City manager John Hohman said the city covered part of the costs for the memorial, but the feature would not have been possible without support from the Valley's state legislators. Padden helped secure state funding for the project, with assistance from Schmidt and Christian in the House. The 141st Air Refueling Wing out of Fairchild Air Force Base provided assistance with the design.

"I think this is something that is going to be a great focal point for our community," Hohman said. "And I'm really excited that it's here."

In front of the pillars is a rock bed "Never Forget Garden" filled with lavender, tulips and a small stone marker commemorating the Tomb of the Unknown Soldier. The garden is one of 25 such in the Spokane area and more than 600 nationwide, and was provided by the Jonas Babcock chapter of the Daughters of the American Revolution. Rae Anna Victor, incoming regent for the chapter, said the Spokane area has the highest concentration of Never Forget Gardens in the country.
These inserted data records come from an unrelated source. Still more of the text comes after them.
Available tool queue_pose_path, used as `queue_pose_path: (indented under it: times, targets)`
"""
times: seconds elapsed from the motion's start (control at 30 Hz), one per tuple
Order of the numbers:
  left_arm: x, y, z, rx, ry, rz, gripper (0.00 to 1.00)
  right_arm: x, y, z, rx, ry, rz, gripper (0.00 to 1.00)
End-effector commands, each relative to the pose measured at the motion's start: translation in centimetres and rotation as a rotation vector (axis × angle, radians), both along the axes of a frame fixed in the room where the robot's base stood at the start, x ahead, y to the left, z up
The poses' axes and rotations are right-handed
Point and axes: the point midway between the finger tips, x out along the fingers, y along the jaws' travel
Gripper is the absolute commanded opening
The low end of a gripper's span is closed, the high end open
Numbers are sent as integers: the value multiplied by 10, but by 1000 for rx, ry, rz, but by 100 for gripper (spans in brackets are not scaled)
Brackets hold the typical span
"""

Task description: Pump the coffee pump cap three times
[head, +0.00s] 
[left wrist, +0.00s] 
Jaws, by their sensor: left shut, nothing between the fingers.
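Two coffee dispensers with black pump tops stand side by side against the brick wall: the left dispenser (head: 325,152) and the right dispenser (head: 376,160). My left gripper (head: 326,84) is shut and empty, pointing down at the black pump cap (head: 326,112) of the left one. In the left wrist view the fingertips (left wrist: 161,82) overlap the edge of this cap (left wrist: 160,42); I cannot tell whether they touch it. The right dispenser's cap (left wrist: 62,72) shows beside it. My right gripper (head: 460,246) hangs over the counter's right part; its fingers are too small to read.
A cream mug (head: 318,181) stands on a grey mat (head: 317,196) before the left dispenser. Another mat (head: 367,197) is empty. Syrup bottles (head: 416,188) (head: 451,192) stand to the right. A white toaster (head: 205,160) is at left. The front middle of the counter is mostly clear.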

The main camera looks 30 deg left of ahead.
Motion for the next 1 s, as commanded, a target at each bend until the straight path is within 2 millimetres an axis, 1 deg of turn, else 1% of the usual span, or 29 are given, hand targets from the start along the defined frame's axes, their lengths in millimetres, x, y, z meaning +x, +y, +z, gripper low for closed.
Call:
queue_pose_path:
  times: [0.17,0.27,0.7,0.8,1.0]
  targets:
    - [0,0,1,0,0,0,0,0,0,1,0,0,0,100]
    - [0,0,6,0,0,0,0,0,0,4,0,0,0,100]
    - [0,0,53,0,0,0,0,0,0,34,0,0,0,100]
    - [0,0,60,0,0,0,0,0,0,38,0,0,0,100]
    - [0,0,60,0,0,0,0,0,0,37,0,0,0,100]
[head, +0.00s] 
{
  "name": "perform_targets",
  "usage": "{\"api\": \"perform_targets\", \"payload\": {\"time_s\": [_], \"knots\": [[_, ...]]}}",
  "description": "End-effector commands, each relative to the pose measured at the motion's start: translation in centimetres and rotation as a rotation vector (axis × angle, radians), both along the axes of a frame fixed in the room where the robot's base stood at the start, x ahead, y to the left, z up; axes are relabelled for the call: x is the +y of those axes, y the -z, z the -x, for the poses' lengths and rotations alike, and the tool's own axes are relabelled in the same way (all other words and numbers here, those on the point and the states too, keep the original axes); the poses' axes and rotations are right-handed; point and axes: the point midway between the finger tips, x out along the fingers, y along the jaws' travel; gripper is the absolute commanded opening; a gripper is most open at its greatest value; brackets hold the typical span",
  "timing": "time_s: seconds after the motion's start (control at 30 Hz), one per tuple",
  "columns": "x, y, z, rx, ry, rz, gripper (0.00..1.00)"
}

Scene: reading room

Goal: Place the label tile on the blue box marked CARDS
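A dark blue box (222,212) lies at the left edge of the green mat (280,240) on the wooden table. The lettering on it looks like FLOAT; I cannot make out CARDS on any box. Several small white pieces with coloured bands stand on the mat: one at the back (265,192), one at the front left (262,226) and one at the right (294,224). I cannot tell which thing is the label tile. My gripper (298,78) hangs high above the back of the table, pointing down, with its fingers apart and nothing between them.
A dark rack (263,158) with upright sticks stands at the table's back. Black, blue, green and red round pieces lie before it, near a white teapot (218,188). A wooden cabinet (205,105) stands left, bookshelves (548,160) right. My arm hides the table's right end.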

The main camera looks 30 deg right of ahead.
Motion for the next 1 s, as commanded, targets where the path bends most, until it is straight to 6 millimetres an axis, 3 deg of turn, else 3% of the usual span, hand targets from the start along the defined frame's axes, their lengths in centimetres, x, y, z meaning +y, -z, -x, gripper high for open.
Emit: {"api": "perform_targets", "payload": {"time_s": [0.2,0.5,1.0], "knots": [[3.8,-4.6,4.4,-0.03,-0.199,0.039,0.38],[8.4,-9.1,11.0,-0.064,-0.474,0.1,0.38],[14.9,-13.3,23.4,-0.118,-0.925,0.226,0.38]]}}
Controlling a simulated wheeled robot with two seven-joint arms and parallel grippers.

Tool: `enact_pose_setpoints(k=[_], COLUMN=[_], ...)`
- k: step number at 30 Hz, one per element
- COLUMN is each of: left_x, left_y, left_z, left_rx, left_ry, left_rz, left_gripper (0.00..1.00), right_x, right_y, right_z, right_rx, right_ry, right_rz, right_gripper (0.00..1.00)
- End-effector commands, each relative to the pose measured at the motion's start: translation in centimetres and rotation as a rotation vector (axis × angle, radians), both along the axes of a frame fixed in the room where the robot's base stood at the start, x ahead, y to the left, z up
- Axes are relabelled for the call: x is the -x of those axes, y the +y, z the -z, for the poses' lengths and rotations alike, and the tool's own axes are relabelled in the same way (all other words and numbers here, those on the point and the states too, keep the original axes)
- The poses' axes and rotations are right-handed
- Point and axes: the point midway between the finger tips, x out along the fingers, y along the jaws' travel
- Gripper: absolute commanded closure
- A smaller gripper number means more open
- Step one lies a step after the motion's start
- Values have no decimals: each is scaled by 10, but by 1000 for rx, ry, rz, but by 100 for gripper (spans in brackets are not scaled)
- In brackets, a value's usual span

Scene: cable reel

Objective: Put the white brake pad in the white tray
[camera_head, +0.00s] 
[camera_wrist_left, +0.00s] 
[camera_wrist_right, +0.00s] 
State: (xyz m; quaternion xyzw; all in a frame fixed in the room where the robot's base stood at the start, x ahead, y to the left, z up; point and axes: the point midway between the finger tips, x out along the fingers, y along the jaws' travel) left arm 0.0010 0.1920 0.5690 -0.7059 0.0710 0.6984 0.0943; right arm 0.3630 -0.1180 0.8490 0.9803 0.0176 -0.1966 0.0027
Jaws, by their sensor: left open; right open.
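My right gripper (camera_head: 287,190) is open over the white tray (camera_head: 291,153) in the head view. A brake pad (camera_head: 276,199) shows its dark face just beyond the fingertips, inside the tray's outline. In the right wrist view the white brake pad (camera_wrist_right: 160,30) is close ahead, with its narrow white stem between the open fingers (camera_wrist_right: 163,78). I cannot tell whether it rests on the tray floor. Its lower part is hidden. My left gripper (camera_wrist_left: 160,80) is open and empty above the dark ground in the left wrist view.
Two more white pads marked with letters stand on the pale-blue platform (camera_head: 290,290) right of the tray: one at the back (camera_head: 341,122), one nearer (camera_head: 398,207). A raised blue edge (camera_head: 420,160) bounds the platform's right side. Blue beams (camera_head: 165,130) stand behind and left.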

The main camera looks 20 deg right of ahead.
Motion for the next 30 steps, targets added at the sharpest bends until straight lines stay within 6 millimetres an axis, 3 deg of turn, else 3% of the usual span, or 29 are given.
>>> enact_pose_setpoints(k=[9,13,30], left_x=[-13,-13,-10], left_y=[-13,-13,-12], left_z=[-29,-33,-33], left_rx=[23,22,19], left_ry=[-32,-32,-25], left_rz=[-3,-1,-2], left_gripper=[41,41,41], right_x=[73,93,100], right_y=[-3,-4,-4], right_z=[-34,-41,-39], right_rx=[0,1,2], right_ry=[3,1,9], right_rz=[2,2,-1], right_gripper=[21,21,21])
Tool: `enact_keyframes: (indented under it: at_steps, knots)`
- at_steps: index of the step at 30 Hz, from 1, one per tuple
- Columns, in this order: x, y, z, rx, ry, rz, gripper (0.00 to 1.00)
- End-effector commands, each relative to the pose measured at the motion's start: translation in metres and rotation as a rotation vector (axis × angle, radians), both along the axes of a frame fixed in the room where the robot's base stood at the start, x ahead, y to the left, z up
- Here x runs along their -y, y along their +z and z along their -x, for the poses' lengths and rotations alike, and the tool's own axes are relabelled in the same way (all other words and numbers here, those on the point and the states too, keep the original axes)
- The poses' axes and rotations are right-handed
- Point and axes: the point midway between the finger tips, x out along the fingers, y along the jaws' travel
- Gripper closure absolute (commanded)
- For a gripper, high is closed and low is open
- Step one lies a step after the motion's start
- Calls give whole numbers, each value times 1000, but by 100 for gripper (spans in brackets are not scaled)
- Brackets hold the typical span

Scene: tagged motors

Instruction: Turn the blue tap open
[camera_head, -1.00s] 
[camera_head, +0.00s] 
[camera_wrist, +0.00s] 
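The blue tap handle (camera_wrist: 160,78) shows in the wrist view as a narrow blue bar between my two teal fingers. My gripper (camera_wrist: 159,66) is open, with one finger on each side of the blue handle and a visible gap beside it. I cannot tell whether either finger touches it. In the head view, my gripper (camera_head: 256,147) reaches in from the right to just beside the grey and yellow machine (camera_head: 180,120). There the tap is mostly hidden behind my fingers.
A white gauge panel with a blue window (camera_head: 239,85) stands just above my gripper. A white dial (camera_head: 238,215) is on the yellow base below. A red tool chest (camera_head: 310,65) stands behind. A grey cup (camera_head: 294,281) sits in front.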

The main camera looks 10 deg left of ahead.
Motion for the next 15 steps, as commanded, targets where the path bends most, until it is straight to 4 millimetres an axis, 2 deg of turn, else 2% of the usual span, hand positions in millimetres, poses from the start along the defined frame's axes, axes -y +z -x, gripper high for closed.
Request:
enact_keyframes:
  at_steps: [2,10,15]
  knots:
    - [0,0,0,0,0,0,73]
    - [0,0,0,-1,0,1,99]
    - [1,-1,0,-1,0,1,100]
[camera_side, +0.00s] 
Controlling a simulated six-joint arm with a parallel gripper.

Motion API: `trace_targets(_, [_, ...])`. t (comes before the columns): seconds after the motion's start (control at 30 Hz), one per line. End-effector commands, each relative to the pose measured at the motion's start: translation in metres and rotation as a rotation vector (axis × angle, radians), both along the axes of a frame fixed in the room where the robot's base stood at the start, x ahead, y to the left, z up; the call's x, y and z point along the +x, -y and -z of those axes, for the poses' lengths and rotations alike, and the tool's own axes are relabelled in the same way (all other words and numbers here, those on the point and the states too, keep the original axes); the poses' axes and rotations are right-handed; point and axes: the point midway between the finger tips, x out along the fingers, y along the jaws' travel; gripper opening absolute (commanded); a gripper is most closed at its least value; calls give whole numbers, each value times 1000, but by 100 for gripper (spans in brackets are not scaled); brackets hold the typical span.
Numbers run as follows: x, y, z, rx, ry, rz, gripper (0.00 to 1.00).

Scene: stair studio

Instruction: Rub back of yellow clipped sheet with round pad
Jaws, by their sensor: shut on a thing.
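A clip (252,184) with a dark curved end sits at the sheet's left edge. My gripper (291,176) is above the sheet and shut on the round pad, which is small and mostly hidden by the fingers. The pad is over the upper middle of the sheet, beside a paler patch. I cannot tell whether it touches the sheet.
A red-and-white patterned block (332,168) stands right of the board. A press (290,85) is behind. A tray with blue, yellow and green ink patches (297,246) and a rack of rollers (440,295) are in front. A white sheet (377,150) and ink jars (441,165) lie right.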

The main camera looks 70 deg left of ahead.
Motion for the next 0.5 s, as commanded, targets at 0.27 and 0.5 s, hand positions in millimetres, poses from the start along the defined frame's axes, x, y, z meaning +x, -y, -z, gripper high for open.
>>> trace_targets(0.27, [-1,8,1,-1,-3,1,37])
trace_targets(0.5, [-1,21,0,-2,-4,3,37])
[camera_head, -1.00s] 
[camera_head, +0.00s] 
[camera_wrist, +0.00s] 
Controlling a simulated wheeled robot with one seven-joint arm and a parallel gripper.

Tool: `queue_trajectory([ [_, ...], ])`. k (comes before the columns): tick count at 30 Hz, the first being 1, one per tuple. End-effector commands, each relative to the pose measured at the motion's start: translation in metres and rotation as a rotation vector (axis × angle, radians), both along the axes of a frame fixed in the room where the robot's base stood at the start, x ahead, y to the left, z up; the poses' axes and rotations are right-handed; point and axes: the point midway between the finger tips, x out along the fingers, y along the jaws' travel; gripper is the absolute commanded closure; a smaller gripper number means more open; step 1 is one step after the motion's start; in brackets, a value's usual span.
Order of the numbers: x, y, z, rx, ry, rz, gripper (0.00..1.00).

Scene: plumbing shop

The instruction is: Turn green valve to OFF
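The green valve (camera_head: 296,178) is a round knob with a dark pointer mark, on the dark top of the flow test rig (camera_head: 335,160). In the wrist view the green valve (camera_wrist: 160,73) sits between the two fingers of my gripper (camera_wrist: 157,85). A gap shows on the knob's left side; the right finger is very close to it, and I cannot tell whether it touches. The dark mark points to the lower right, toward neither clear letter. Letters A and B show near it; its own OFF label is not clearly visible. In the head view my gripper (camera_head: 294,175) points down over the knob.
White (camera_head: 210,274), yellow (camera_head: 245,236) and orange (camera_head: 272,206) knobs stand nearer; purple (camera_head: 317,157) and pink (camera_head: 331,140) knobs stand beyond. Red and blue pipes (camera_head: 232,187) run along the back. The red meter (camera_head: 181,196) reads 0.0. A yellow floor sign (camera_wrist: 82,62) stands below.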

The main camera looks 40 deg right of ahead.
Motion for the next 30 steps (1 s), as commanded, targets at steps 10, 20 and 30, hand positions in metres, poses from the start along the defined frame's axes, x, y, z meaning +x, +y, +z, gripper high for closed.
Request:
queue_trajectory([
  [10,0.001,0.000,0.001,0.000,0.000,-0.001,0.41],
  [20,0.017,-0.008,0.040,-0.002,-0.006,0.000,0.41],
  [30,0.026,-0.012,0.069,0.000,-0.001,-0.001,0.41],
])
Councilman Rod Higgins, the only veteran on the city council, said younger generations may take for granted the sacrifices and contributions made by those in the military. When he joined, the military was not as volunteer-based as it is now.

Higgins said recognizing the value of those who served is always a good thing, and the memorial will be one of several features at the newly renovated Balfour Park. He looks forward to the project's completion one day.

"The entirety of the park, especially with this, means we're coming of age, we're maturing as a city," Higgins said.

Army veteran Jim Devaney, commander of the Veterans of Foreign Wars' Cpt. James R. Shively Post 1345, was among the dozens of veterans in attendance Friday. Devaney is a member of the Spokane Area Veterans Honor Guard, which performed a 21-gun salute, a presentation of the colors and a rendition of taps with University High School JROTC cadets and the Army Honor Guard.

Devaney said it was great to see a large turnout at the dedication, and that having a memorial in such a prominent position shows the community really cares about veterans.

"I think it means a great deal to veterans in the Spokane Valley," Devaney said. "This little park is great. It's nice to have a community come out to represent and support us."

Devaney has been involved with the VFW for a while. It helps him stay engaged with his community in his retirement, support veterans in need and connect with peers over shared experiences. He said the VFW's community service efforts are one of the most rewarding aspects, because they go far beyond veterans — his post donated 14,000 pounds of food and supplies to an area food bank earlier this month.

"You have a commonality," Devaney said. "Even if the fella was never in a war zone, there's still commonality of service and camaraderie."

Navy and Air Force veteran Rick Mattausch, who leads the veterans honor guard and serves as commander of VFW Post 11326, said the ceremony was a rare public glimpse at the work the honor guard does year-round to honor veterans and their families.

Mattausch said the group performed the same military honors it did Friday morning at more than 280 funerals last year. They've attended 16 funerals just in the last week.

"We were able to do this event today at the memorial for the public," Mattausch said. "To remind them of what our veterans have done to preserve our way of life. We don't have to forget what they mean to us. We lost some of our very finest people."

Mattausch said there was widespread support for the memorial among area veterans, evident in the several honor guard volunteers who wanted to participate in the dedication. He noted the state commander of the VFW, Craig Dougherty, traveled from the West Side to be in attendance Friday.

He hopes the memorial is celebrated and honored by the community for years to come, and impresses upon younger generations the value of the sacrifices of those who served.

"We can't let them be forgotten," Mattausch said. "If you visit with these veterans, you understand what they've done and all they've given up during times of war to protect our country.

"This monument is here to bestow our gratitude for what they give."